BRUSSELS (AP) — International donors on Wednesday pledged an estimated $4.4 billion in humanitarian aid for Syria and neighbors sheltering its refugees in 2018, falling significantly short of the more than $7 billion the United Nations is seeking.
An estimated 450,000 people have been killed in fighting in Syria since President Bashar Assad's government cracked down on demonstrations calling for his ouster in 2011.
Last year, the World Bank estimated the damage to the country at close to a quarter-trillion dollars, and large swathes of Syrian's largest three cities, Aleppo, Damascus, and Homs, lay in ruins.
Eight years into the conflict, more than 13 million Syrians are in need of humanitarian assistance and around a quarter of the population is displaced in neighboring countries like Lebanon, Jordan and Turkey, according to the U.N.
U.N. humanitarian chief Mark Lowcock described the pledges as a "good start" and said that based on previous years he expected the amount to grow. Still, he said that given the funds available the organization would have to save it for the most desperate cases. Non-governmental organizations were disappointed with the results.
Thanking the European Union — which hosted the donor conference involving around 85 delegations in Brussels — plus Britain and Germany for significant offers, Lowcock conceded that "we would like our appeal today to have been fully funded."
"We are talking about a large sum of money and there is a lot of pressure on the financiers," he told reporters.
"The key issue is to make sure .... priority is given to those in most need and those most vulnerable," he added.
Organizers later announced that a total of $3.4 billion more had been raised for 2019 and 2020.
The U.S. didn't make any pledge, according to the official conference list.
"Though the crisis is now in its eighth year, the unmet and growing needs of millions of men, women and children mean that donor countries cannot show any sign of fatigue," a coalition of nine NGOs, including Oxfam, Save the Children and World Vision, said in a statement. "This conference didn't go nearly far enough to provide adequate support to the millions of Syrians in need of assistance and who are left facing an uncertain future."
With fighting still raging, and the northern rebel-held province of Idlib in danger of fast becoming a new crisis zone, EU foreign policy chief Federica Mogherini called on Russia, Iran and Turkey to use their influence in Damascus, saying they have a "special responsibility" to establish a cease-fire and to press Syrian President Bashar Assad to return to the negotiating table.
"We are seeing an escalation in military activities which is exactly the contrary" to what they promised, Mogherini said.

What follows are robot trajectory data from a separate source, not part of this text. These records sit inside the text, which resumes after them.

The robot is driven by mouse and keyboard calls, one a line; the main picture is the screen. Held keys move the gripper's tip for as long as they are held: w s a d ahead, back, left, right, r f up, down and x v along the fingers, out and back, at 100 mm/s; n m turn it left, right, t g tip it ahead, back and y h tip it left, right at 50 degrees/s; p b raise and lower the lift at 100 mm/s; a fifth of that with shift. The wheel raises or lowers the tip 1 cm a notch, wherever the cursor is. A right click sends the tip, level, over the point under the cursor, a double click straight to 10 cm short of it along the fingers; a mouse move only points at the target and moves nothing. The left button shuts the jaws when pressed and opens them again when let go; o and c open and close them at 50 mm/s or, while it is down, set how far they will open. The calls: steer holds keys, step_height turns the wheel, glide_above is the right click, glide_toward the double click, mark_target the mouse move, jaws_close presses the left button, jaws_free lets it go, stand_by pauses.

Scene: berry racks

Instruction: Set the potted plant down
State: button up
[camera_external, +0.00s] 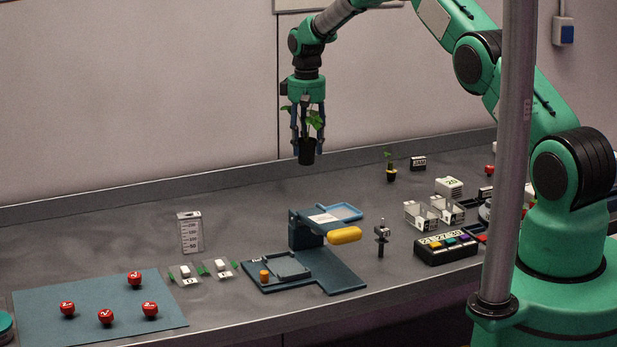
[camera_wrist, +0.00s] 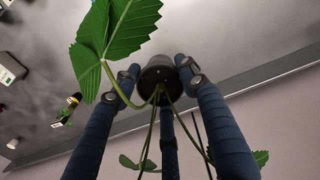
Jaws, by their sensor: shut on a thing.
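The potted plant, green leaves in a small black pot (camera_external: 307,152), hangs in my gripper (camera_external: 308,140) well above the bench, toward its back edge. My gripper is shut on the pot, which looks upright in the outside view. The wrist view shows the black pot (camera_wrist: 157,75) between the dark fingers (camera_wrist: 160,82), with a large leaf (camera_wrist: 118,30) spreading over the upper left. The pot's base is clear of any surface.
The grey bench (camera_external: 240,225) has free room at the back below my gripper. A smaller plant in a pot (camera_external: 391,174) stands to the right. A blue press-like stand with a yellow handle (camera_external: 344,235) is in front. Red numbered knobs (camera_external: 105,316) lie on a blue mat (camera_external: 40,305) at left.

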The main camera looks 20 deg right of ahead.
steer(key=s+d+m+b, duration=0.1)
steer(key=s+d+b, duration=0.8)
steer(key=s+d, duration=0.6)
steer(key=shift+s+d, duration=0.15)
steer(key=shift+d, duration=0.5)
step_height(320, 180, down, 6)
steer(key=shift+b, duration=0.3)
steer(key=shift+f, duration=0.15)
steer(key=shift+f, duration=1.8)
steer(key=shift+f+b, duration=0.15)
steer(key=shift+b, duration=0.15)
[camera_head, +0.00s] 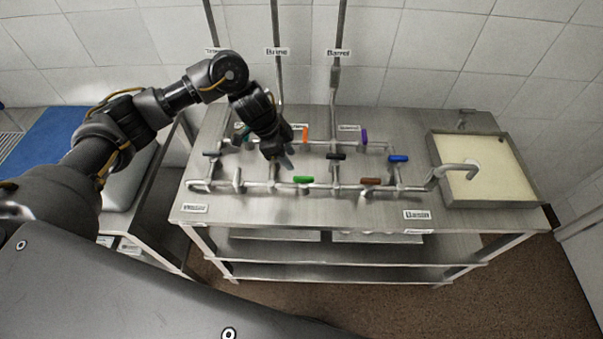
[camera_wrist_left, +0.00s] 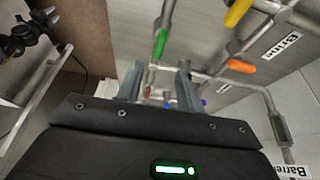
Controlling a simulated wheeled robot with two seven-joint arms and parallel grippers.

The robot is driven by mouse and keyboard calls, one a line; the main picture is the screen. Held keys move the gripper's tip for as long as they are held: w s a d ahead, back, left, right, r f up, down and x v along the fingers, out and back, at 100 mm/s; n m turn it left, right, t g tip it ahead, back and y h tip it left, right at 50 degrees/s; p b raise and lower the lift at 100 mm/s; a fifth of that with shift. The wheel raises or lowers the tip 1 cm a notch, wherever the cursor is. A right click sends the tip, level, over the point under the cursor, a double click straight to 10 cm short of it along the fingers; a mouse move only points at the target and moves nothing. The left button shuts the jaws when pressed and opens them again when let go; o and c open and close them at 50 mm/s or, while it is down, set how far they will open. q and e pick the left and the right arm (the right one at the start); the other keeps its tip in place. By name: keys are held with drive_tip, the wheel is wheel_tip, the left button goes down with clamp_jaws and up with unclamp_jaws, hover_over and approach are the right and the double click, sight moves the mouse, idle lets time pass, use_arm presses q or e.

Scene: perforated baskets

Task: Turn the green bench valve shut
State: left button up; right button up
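The green valve handle (camera_head: 303,180) lies along the front pipe on the steel bench, left of the brown handle. It also shows in the left wrist view (camera_wrist_left: 160,42), above and beyond the gap between my fingers. My left gripper (camera_head: 279,162) hangs over the pipes, behind and left of the green handle, apart from it. In the left wrist view its two fingers (camera_wrist_left: 157,82) stand apart with nothing held between them. A dark jointed part at the upper left of that view looks like my right gripper (camera_wrist_left: 30,35); its fingers are unclear.
Orange (camera_head: 305,135), purple (camera_head: 364,136), black (camera_head: 336,156), blue (camera_head: 398,158) and brown (camera_head: 371,181) handles crowd the pipework. A yellow handle (camera_wrist_left: 237,12) shows in the wrist view. A filled basin (camera_head: 435,170) stands at the right. The bench's front strip (camera_head: 310,213) is mostly clear.

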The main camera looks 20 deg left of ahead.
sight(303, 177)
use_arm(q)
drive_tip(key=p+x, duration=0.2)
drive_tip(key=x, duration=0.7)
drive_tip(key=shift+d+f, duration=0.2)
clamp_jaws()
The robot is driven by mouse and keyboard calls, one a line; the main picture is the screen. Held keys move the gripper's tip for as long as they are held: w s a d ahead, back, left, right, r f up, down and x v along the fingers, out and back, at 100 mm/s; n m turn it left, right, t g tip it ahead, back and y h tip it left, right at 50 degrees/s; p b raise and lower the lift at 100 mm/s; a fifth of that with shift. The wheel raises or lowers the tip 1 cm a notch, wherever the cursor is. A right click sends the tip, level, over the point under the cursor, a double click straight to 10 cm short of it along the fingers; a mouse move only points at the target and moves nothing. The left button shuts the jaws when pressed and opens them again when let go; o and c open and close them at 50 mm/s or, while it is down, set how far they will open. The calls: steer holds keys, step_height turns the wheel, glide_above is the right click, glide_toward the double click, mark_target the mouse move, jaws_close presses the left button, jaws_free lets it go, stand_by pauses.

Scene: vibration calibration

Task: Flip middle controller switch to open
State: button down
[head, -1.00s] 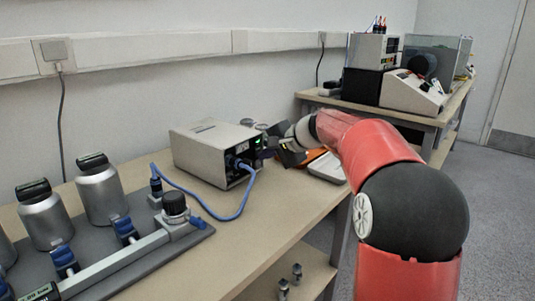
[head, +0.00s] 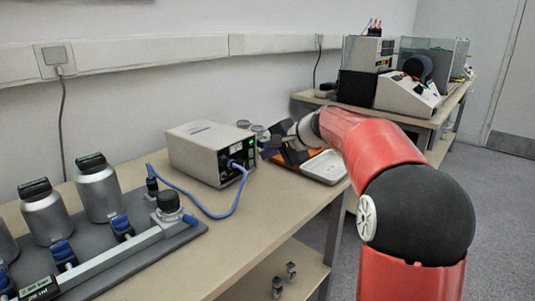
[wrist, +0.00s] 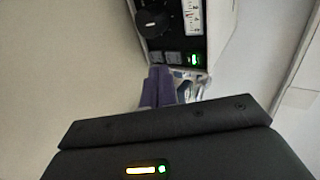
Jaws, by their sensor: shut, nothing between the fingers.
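The controller (head: 205,150) is a beige box on the bench, with its front panel facing right. In the wrist view its dark panel (wrist: 170,35) shows at the top, with a black knob (wrist: 152,22) and a white meter (wrist: 193,17). A row of small switches runs along the panel's lower edge. The right one (wrist: 194,59) glows green; the middle switch (wrist: 173,57) is unlit, and its position is too small to tell. My gripper (wrist: 160,82) is shut and empty, pointing at the panel. In the head view it is mostly hidden, right of the controller and apart from it.
A blue cable (head: 220,215) loops from the panel across the bench. Silver bottles (head: 98,190) stand on a grey board at left. Jars (head: 258,131) and a grey tray (head: 325,167) sit near my gripper. A second bench with instruments (head: 405,95) stands behind.

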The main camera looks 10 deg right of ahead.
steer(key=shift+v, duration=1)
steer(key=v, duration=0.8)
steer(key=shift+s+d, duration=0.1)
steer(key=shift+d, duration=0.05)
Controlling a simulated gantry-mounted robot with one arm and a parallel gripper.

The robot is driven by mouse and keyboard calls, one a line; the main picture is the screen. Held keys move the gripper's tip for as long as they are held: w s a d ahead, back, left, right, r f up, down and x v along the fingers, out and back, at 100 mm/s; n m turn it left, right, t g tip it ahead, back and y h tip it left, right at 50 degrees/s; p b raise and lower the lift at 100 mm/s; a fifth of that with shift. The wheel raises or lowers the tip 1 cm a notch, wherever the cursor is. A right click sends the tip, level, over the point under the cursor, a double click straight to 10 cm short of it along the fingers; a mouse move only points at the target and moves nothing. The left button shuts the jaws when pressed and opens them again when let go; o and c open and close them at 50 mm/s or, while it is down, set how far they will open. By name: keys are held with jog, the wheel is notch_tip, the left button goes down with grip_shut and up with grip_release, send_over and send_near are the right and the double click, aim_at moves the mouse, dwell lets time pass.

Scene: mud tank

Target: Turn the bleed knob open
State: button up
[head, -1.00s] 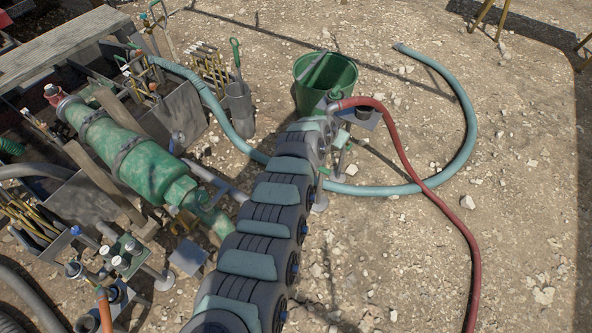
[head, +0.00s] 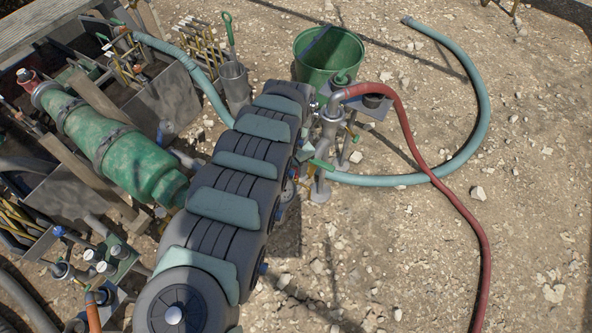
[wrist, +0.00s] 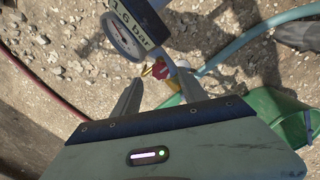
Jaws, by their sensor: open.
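My gripper (wrist: 159,78) is open, with one finger on each side of the line to the knob. The jaws look empty, and I cannot tell whether either finger touches the knob. A round pressure gauge (wrist: 117,32) stands up and left of the knob, beside a grey block marked 1.6 bar (wrist: 132,22). In the head view my arm hides the gripper, and I cannot make out the knob.
A grey standpipe (head: 329,127) with a red hose (head: 440,185) stands right of my arm. A green tub (head: 328,62) is behind it; it also shows in the wrist view (wrist: 270,115). A teal hose (head: 480,110) curves over gravel. Green machinery (head: 110,145) fills the left.

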The EU had hoped the meeting would give impetus to stalled peace moves under U.N. auspices, on top of gathering humanitarian aid for Syria and for neighbors like Lebanon and Jordan, struggling to cope with millions of refugees.
Mogherini underlined that the EU — along with many around the table Wednesday — refuses to help rebuild Syria until meaningful peace moves to end the conflict resume in Geneva.
Lebanese Prime Minister Saad Hariri, who faces elections in two weeks, said the plight of Syrians is simply getting worse.
"The bitter truth is that despite all our combined efforts, conditions have deteriorated. Lebanon continues to be a big refugee camp," he said.
Britain's State Minister for the Middle East, Alistair Burt, agreed that Syria's needs are enormous.
"This is the world's greatest protection crisis. If you look at what's happened and what's been done to people — breaches of humanitarian laws, the weakening of multilateral norms that we have seen for a long time — it's all focusing on Syria," he said.